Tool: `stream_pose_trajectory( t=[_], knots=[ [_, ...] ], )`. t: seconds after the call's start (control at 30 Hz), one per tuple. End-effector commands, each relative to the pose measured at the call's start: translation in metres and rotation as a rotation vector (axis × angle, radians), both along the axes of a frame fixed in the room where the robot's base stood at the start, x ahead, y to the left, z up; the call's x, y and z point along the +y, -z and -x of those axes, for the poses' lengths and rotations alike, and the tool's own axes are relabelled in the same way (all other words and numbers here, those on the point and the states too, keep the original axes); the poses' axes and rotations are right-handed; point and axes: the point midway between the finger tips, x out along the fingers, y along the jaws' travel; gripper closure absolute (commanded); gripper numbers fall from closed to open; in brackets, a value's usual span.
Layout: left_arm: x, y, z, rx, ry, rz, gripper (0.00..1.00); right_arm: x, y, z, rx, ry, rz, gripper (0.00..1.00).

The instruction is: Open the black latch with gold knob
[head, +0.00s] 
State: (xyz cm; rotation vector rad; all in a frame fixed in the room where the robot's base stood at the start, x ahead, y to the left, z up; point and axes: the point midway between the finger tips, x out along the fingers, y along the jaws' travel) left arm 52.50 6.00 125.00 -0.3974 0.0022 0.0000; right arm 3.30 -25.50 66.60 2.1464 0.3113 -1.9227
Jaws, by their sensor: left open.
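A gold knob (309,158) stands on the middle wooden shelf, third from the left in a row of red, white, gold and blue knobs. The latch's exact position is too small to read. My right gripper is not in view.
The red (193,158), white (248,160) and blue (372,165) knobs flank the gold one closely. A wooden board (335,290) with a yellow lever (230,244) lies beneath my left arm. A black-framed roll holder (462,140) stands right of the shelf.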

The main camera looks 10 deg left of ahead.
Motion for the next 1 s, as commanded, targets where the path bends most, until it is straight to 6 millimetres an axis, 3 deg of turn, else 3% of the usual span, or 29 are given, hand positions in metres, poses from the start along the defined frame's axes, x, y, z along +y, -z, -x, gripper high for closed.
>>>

Task: Transcribe the full listing above without leaving anything out.

Task output:
Tool: `stream_pose_trajectory( t=[_], knots=[ [_, ...] ], )`. t: seconds after the call's start (control at 30 Hz), one per tuple. End-effector commands, each relative to the pose measured at the call's start: translation in metres and rotation as a rotation vector (axis × angle, radians), both along the axes of a frame fixed in the room where the robot's base stood at the start, x ahead, y to the left, z up; the call's x, y and z point along the +y, -z and -x of those axes, for the poses' lengths and rotations alike, and the tool's own axes are relabelled in the same way (all other words and numbers here, those on the point and the states too, keep the original axes); the poses' axes and rotations are right-handed; point and axes: the point midway between the finger tips, x out along the fingers, y along the jaws' travel; gripper closure absolute (commanded); gripper numbers fall from closed to open; in brackets, a value's usual span.
Layout: left_arm: x, y, z, rx, ry, rz, gripper (0.00..1.00); right_arm: x, y, z, rx, ry, rz, gripper (0.00..1.00).

The instruction is: Open the black latch with gold knob
[head, +0.00s] 
State: (xyz cm; rotation vector rad; all in a frame fixed in the room where the robot's base stood at the start, x ahead, y to the left, z up; point and axes: the point midway between the finger tips, x out along the fingers, y along the jaws' travel) left arm 52.50 6.00 125.00 -0.3974 0.0022 0.0000; right arm 3.30 -25.50 66.60 2.1464 0.3113 -1.9227
Jaws, by their sensor: left open.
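A gold knob (309,158) stands on the middle wooden shelf, third from the left in a row of red, white, gold and blue knobs. The latch's exact position is too small to read. My right gripper is not in view.
The red (193,158), white (248,160) and blue (372,165) knobs flank the gold one closely. A wooden board (335,290) with a yellow lever (230,244) lies beneath my left arm. A black-framed roll holder (462,140) stands right of the shelf.

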The main camera looks 10 deg left of ahead.
Motion for the next 1 s, as commanded, targets where the path bends most, until it is straight to 6 millimetres an axis, 3 deg of turn, else 3% of the usual span, or 29 are given, hand positions in metres, poses from the start along the defined frame's axes, x, y, z along +y, -z, -x, gripper high for closed.
>>>

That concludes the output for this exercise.